Justice Bhuyan also addressed the functioning of the district judiciary, underlining that trial courts are the first point of contact for most litigants and form the foundation of the justice delivery system. He stressed that due importance must be given to the recording of evidence and adjudication of bail matters.

Highlighting the role of High Courts, he said their supervisory jurisdiction under Article 227 of the Constitution is intended as a shield to correct grave jurisdictional errors, not as a mechanism to substitute the discretion or factual appreciation of trial judges.

He recalled that several distinguished judges, including Justice H R Khanna, Justice A M Ahmadi, and Justice Fathima Beevi, began their careers in the district judiciary.

On representation within the judicial system, Justice Bhuyan noted that Telangana has made significant strides in gender inclusion. Out of a sanctioned strength of 655 judicial officers in the Telangana Judicial Service, 478 are currently serving, of whom 283 are women, exceeding 50 per cent representation. He added that members of Scheduled Castes, Scheduled Tribes, minority communities, and persons with disabilities are also represented in the state’s judiciary.

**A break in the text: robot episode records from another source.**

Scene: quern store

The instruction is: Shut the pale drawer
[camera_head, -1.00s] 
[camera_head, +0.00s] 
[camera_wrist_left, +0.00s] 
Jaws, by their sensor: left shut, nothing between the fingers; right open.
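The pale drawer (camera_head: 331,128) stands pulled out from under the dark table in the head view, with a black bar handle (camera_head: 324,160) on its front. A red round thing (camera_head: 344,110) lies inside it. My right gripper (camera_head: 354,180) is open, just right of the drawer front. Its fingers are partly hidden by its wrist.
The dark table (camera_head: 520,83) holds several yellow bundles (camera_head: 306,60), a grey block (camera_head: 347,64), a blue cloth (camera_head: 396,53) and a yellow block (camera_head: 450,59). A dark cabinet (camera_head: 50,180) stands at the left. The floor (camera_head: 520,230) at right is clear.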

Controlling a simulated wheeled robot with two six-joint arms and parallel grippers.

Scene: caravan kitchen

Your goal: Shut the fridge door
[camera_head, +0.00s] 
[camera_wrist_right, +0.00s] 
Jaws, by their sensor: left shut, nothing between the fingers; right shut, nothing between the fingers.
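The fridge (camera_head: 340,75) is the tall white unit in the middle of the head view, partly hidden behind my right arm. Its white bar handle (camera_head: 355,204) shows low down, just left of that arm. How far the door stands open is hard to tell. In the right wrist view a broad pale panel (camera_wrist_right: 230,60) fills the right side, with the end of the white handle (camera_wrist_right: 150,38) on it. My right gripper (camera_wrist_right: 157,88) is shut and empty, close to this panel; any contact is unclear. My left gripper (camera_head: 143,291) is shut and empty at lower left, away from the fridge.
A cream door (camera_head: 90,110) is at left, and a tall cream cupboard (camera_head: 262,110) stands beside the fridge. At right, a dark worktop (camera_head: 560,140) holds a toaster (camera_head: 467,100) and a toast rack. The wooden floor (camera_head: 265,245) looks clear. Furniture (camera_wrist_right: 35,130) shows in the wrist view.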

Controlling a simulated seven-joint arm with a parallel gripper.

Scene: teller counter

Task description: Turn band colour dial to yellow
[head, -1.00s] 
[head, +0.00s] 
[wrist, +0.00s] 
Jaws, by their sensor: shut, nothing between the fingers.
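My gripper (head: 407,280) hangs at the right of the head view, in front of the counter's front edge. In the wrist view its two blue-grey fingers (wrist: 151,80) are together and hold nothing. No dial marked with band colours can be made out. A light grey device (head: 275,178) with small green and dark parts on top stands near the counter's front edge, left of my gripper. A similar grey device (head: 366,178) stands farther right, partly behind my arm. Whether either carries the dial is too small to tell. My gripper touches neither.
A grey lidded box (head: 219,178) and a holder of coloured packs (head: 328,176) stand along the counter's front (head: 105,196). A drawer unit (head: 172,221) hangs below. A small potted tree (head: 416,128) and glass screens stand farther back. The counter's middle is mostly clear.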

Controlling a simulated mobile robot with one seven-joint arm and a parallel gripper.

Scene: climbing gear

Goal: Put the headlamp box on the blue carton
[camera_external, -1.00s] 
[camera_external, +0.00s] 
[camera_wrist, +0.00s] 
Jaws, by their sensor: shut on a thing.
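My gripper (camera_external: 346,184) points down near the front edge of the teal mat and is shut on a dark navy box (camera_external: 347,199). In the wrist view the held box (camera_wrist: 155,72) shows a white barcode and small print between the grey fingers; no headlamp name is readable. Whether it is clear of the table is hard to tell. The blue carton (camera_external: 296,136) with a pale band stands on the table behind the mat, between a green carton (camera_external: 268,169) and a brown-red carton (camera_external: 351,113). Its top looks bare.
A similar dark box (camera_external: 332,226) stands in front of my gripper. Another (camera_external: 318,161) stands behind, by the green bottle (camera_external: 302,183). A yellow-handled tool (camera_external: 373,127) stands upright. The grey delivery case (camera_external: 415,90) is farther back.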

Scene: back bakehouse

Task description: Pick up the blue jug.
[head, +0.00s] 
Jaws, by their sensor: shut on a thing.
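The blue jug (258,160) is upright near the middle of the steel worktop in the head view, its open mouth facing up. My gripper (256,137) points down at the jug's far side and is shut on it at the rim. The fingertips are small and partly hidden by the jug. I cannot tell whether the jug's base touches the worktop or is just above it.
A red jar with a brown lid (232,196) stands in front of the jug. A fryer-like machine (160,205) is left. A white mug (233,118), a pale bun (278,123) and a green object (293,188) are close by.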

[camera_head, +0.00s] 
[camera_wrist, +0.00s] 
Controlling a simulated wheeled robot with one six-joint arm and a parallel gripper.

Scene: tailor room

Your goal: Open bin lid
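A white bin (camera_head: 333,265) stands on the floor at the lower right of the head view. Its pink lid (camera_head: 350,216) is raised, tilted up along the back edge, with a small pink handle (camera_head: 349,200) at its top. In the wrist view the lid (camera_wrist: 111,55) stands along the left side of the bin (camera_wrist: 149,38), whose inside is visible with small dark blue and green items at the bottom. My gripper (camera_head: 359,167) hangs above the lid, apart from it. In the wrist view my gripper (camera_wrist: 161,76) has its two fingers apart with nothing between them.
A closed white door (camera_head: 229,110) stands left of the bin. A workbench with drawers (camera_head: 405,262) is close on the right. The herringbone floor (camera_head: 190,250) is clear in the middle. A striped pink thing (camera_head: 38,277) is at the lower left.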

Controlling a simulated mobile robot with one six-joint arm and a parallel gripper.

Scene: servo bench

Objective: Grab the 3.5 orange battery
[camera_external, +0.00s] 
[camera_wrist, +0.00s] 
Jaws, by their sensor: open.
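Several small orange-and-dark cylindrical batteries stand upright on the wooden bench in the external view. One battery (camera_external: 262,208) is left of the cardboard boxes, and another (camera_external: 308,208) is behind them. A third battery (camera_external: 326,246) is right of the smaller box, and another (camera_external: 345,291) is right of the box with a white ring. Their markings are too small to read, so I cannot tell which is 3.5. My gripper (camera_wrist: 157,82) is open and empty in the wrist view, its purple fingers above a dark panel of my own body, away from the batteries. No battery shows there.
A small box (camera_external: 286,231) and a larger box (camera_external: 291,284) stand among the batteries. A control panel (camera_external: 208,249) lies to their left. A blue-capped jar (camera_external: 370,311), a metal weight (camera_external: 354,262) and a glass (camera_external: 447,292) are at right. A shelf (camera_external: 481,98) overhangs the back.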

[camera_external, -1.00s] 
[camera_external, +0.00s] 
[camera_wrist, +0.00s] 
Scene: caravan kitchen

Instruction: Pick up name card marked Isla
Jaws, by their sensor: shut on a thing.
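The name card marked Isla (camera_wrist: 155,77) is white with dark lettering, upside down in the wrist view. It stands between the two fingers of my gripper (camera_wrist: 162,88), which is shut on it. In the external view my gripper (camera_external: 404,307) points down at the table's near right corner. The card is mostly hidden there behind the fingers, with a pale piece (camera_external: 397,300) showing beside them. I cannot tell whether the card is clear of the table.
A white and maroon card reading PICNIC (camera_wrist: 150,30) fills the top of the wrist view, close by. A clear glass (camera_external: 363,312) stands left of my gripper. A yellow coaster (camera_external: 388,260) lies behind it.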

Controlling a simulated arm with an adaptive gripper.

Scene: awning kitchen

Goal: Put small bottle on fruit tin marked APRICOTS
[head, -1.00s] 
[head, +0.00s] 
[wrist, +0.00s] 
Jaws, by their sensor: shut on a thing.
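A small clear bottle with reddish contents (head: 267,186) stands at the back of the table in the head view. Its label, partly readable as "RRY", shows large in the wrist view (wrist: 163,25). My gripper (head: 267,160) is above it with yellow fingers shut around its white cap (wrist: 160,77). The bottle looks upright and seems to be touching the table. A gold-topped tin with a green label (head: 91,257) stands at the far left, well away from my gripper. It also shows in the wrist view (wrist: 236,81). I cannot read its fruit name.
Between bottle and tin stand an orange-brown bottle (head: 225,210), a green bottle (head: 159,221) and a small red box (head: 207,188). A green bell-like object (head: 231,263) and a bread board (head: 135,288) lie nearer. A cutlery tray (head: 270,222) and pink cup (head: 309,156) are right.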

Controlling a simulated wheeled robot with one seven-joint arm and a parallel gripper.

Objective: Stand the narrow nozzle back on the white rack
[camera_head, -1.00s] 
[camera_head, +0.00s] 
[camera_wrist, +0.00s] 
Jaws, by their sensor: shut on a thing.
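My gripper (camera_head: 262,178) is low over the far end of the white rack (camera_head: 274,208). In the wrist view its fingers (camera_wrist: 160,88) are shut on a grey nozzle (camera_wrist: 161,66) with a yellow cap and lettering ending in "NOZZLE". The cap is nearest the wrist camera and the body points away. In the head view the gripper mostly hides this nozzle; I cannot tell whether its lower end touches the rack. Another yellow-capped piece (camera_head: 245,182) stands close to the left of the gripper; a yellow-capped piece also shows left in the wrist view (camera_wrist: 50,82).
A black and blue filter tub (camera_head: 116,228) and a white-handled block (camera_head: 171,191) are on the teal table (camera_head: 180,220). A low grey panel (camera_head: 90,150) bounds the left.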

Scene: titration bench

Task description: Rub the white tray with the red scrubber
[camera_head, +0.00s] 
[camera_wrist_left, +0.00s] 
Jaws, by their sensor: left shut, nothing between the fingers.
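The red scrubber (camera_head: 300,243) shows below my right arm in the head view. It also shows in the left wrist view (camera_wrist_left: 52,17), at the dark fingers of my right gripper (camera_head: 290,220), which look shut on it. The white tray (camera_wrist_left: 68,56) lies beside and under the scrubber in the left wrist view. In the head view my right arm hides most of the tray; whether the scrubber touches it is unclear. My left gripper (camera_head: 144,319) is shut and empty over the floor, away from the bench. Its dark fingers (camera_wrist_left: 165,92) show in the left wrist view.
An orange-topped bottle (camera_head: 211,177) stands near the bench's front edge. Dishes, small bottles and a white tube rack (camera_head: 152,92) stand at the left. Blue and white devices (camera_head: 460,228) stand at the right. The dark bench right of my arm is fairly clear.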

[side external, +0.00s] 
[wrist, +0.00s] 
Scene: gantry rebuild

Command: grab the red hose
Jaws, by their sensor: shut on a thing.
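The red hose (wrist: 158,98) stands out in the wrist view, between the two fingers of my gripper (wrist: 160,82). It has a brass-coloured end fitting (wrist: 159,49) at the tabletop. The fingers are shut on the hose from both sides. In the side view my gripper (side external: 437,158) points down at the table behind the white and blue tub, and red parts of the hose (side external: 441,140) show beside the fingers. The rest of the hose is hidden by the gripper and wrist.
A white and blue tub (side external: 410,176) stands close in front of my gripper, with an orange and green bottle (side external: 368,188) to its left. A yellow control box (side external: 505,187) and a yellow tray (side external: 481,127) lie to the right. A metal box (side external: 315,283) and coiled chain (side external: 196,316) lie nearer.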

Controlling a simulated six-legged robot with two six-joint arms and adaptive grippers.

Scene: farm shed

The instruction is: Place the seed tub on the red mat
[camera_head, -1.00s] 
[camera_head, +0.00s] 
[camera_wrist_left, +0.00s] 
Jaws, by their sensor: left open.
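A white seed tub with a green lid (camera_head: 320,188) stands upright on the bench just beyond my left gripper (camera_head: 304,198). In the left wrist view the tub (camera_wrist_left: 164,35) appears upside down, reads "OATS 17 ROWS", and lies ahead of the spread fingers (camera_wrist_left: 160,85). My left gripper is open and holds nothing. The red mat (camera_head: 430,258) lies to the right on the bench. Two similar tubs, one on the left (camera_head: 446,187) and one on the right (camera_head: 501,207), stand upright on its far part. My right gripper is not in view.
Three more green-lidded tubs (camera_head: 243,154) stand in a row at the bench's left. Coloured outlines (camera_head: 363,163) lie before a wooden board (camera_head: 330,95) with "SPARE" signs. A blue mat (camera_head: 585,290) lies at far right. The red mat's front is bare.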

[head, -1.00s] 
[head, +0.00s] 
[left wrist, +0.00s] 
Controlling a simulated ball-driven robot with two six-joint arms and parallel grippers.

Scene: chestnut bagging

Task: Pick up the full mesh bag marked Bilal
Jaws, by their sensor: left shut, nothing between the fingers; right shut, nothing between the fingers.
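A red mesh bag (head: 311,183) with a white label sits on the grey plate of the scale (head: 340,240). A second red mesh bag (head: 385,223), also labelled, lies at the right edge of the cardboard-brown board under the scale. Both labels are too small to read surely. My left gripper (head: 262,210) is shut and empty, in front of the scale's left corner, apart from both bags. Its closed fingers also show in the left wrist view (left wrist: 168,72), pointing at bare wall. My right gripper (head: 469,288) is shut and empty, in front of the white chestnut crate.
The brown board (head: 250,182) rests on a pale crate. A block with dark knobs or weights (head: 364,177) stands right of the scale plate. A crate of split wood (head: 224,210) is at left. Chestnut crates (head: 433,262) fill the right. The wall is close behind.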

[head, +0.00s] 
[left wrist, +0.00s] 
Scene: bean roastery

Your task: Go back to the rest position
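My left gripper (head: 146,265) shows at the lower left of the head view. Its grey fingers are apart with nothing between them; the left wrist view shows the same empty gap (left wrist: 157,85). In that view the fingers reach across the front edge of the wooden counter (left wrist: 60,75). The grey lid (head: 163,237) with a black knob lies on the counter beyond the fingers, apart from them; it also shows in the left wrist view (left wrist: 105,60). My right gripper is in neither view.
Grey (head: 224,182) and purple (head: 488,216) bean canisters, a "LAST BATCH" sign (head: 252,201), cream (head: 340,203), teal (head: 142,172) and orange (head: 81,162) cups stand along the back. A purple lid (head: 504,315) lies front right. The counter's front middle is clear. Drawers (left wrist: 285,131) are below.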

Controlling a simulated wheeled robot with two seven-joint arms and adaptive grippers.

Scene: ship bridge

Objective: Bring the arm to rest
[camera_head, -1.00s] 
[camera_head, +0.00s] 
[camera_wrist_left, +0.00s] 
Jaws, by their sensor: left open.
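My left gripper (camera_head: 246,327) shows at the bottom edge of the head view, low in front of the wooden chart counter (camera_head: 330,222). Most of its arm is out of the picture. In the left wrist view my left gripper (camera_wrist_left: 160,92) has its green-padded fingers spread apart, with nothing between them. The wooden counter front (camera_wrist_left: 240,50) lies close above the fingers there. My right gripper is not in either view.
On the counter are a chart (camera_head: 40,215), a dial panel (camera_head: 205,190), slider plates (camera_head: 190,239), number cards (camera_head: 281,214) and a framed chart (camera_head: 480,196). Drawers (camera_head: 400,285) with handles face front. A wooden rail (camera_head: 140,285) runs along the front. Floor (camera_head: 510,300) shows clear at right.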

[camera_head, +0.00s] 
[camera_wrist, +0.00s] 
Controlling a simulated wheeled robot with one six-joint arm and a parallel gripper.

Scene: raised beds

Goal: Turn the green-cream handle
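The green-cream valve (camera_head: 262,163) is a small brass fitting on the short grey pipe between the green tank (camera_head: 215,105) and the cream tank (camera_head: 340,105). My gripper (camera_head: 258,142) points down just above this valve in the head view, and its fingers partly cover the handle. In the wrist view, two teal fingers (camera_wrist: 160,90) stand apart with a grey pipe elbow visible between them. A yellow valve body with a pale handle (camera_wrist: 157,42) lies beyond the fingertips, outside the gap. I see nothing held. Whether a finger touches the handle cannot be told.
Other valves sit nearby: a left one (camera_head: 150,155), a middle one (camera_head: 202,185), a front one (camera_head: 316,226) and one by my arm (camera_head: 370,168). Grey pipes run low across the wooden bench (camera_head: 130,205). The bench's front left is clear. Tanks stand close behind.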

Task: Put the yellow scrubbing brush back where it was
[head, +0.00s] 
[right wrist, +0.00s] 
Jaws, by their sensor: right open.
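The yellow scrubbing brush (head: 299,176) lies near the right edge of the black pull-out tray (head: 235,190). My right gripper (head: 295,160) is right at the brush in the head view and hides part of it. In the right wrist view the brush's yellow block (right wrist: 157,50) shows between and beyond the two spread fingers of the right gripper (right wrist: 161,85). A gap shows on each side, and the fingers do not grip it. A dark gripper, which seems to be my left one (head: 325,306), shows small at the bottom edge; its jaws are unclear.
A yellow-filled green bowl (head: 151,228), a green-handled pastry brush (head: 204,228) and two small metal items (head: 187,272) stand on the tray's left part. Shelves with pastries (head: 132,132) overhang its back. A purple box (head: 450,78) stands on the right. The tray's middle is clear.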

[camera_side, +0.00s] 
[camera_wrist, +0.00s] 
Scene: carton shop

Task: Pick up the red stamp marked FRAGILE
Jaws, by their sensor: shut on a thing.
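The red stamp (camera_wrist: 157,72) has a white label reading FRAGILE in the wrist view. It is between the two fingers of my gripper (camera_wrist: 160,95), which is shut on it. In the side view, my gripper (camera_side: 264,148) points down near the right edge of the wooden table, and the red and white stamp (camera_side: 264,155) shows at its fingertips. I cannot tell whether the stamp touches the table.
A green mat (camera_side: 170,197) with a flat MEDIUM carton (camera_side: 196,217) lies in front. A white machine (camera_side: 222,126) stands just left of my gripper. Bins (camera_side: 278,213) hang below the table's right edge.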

He observed that greater representation of women, marginalised communities, persons with disabilities, and sexual minorities would help make the judiciary more inclusive and reflective of India’s diversity. “The judiciary must represent all the colours of the rainbow and become a rainbow institution,” he said.

Justice Bhuyan also referred to the recent restoration by the Supreme Court of the requirement of a minimum three years of practice at the Bar for entry-level judicial posts. While acknowledging that the requirement ensures practical exposure, he cautioned that its impact on women aspirants, especially those from rural or small-town backgrounds facing social and financial constraints, would need to be carefully observed over time.

Concluding his address, he reiterated that the justice system must strive to bridge the gap between constitutional ideals and lived realities, ensuring that the rule of law remains paramount.